Located at 117 South Market Street, Lynden Gallery brings art and character to the downtown area of Elizabethtown, Pa. Their mission statement, found on the gallery website (lyndengallery.com) is to offer: “Fine Art, Custom Framing and Design Consultation with attention to detail. We service our clientele with professionalism and go out of our way to provide customer satisfaction. We are committed to contributing to the arts and economic development in our community.”

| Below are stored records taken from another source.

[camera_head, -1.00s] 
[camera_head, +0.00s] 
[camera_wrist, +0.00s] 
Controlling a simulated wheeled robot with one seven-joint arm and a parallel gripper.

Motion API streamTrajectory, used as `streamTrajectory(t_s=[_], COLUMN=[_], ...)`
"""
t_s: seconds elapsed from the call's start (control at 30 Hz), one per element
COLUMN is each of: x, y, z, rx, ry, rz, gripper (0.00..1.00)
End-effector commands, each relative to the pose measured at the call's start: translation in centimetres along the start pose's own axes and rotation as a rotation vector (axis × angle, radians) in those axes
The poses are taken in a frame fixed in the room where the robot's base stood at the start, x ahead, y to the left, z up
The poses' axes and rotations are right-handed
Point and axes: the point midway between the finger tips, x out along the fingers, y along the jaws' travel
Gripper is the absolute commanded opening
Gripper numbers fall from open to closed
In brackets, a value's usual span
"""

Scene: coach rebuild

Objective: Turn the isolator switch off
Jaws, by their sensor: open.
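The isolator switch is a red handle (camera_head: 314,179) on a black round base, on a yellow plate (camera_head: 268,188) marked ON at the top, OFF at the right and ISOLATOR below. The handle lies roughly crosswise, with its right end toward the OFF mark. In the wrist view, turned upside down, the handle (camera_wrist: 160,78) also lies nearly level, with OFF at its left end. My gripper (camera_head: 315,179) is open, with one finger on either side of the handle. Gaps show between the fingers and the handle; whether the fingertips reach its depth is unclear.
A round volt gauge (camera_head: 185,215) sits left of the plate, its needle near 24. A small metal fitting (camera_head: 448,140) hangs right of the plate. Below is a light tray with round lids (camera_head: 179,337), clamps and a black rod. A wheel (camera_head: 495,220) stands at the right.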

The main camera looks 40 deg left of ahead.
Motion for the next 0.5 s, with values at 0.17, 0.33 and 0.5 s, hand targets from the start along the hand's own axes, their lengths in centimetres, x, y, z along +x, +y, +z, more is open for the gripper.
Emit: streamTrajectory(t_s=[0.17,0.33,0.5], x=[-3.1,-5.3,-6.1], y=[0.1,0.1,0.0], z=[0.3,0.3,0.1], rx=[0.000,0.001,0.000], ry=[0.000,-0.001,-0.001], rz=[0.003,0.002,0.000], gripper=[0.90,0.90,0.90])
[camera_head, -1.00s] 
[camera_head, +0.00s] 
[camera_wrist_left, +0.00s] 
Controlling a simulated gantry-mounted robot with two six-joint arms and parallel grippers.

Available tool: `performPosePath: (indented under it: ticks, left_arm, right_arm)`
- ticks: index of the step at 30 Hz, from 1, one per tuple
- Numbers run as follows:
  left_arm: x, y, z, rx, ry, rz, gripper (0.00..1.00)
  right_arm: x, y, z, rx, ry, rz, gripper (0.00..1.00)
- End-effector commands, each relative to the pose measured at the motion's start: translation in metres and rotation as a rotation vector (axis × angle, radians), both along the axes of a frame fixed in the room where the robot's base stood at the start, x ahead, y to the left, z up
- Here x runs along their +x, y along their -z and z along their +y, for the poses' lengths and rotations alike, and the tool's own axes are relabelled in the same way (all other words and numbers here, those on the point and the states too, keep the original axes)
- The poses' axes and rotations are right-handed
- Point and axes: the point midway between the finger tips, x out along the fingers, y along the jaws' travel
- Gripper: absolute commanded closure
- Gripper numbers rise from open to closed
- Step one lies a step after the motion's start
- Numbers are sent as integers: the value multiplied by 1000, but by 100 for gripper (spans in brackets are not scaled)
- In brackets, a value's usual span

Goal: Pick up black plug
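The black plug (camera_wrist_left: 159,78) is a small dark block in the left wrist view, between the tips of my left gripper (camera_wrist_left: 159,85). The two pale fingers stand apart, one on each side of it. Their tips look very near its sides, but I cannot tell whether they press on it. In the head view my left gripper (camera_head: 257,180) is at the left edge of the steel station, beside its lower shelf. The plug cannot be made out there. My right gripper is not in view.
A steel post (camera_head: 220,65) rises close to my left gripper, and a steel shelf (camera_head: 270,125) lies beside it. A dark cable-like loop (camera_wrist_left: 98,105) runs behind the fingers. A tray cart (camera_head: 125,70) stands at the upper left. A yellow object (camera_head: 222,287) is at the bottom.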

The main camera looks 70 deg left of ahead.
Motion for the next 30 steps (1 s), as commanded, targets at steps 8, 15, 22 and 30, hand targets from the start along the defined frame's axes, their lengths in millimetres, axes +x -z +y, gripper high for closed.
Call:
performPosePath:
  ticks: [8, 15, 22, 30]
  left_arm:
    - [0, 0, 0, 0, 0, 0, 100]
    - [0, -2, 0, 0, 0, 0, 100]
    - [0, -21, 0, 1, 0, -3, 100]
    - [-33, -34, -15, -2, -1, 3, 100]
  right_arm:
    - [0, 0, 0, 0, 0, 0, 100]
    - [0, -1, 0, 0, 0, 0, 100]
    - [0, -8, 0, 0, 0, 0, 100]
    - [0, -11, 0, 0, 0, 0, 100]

Lisa H. B. Clemens, the gallery director, grew up in Elizabethtown and graduated from Elizabethtown Area High School in 1979. She went to Bridgewater College, in Bridgewater, Va., and graduated in 1983 with a Bachelor of Science degree in home economics and a minor in art. She started doing calligraphy and frame-work in 1985. In 2000, she decided to move her operation from her home into a more public space. “I have a real passion for downtown Elizabethtown, especially for what I think it can be. I didn’t look anywhere else,” she said.
This particular space was the original fire hall in Etown, built in 1892. From the 1980s to the mid-1990s, it was the home of Grosh’s Furniture. It was Market Street Hardware when Clemens purchased it in 2000. She was awarded the Elizabethtown Preservation Association Plaque for the restoration work she did on the building.
Clemens and her family moved into the floor above the gallery, which used to be a dance studio. She runs an interior design studio from there, and the space itself displays her work. Clemens is expected to complete her master of science in interior architecture and design from Drexel University in 2012. Using her knowledge of design, she made a home out of one giant room using salvaged wood and doors and keeping the hardwood floors left over from the dance studio, creating a unique and cozy environment. Events can be hosted in her home, which can fit about 40 people. All the paintings that Clemens has hung around her home are for sale, including the ones in her bedroom.
The gallery itself is undergoing renovations. The next show that they have planned isn’t until February, in order to accommodate the remodel. This event will be on the Friday closest to Valentine’s Day and is a yearly show that includes a figure exhibit, a jazz band performance and chocolate from the local M&M Mars factory. Clemens wants to clean up the look of the gallery and move it into the next decade. The front table will be pushed further back, moving the gallery space forward. They also plan to add a kitchen since they host many events with food, including gallery shows, baby showers, anniversary parties and the like. “We’re hoping that the re-configuration helps the flow of exhibits,” Clemens said. She also plans to move her interior design studio downstairs to make it more apparent to the public eye and to make it easier to access for those who can’t climb stairs.
Another reason for the addition of a kitchen is the “Eat Well & Buy More Art” campaign. The gallery’s blog (lydengallery.blogspot.com) expresses this idea. Clemens hopes to have more food present in the gallery and also to have some kind of food event next year.
Most of the artists whose work is shown at Lynden Gallery are professionals, generally around retirement age. Clemens wanted a consistent group of people to work with on a long-term basis. “You need to establish relationships with artists. The more you work with somebody, the more you understand their processes and why they create what they create,” she said. The gallery has a relationship with the Lancaster Arts Hotel, a 63-room boutique hotel featuring art by local artists. Clemens was the project manager to the partners in 2005 when an old tobacco warehouse in downtown Lancaster, Pa. was renovated into the hotel.
Senior Samantha Redles, art history and marketing double major, worked at the gallery in the past. She believes that they put on good shows for the space that they have. While no Etown College student work is shown, the gallery has displayed work from younger students through community programs, according to Redles. “They have a lot of connections in the community,” she said.
While the gallery doesn’t regularly house any college student work, several professors are represented. Louise Schellenberg, associate professor of the fine arts and Artist in Residence, 2012, has paintings lining the stairs. Milton Friedly, professor of the fine arts and Etown College gallery director, has several sculptures made from found objects displayed throughout the gallery. The gallery also takes on a college intern each semester who normally works 8 to 10 hours a week.
The current exhibition, called “The Hammer Creek Journal,” is by Lititz resident Robert Bitts. It includes a plethora of paintings of Hammer Creek, which runs through Lancaster County, on different days of the year. The gallery also has jewelry for sale and two cats, both of which are friendly and will follow gallery go-ers around, hoping to be pet.